- PROBLEM TO SOLVE
Copy nothing but the lines below running from the line containing "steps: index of" through the line containing "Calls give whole", both end lines included.

- GIVEN MATERIAL
========================================================================
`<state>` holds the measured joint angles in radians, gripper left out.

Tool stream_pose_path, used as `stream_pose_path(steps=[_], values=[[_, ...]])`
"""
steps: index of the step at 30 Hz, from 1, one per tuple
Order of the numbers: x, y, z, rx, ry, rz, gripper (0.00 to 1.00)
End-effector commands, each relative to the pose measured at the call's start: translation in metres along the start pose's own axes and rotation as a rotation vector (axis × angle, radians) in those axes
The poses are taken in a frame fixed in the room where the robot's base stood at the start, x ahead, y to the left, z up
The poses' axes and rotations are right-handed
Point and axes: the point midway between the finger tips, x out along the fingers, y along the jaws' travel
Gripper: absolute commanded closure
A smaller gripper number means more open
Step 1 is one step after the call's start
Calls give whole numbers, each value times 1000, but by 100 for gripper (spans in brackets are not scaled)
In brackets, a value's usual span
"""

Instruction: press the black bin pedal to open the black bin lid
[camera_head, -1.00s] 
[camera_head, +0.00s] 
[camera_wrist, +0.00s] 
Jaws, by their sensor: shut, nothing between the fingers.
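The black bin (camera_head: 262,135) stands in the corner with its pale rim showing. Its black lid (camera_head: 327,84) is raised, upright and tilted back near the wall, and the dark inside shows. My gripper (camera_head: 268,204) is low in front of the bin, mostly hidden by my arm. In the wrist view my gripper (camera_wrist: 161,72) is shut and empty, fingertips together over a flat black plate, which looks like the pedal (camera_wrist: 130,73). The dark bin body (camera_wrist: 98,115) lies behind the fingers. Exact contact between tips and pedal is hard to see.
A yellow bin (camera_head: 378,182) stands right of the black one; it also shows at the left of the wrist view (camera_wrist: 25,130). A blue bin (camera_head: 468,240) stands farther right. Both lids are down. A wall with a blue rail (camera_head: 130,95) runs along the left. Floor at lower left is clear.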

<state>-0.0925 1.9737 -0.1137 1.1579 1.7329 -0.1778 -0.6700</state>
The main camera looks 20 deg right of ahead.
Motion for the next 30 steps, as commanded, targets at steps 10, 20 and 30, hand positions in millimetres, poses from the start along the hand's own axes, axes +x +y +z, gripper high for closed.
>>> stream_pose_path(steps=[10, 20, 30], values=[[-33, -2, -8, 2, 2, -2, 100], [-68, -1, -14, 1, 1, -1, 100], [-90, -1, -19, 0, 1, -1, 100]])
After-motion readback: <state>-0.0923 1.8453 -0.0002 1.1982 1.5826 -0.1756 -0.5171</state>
========================================================================
- SOLUTION BELOW
steps: index of the step at 30 Hz, from 1, one per tuple
Order of the numbers: x, y, z, rx, ry, rz, gripper (0.00 to 1.00)
End-effector commands, each relative to the pose measured at the call's start: translation in metres along the start pose's own axes and rotation as a rotation vector (axis × angle, radians) in those axes
The poses are taken in a frame fixed in the room where the robot's base stood at the start, x ahead, y to the left, z up
The poses' axes and rotations are right-handed
Point and axes: the point midway between the finger tips, x out along the fingers, y along the jaws' travel
Gripper: absolute commanded closure
A smaller gripper number means more open
Step 1 is one step after the call's start
Calls give whole numbers, each value times 1000, but by 100 for gripper (spans in brackets are not scaled)

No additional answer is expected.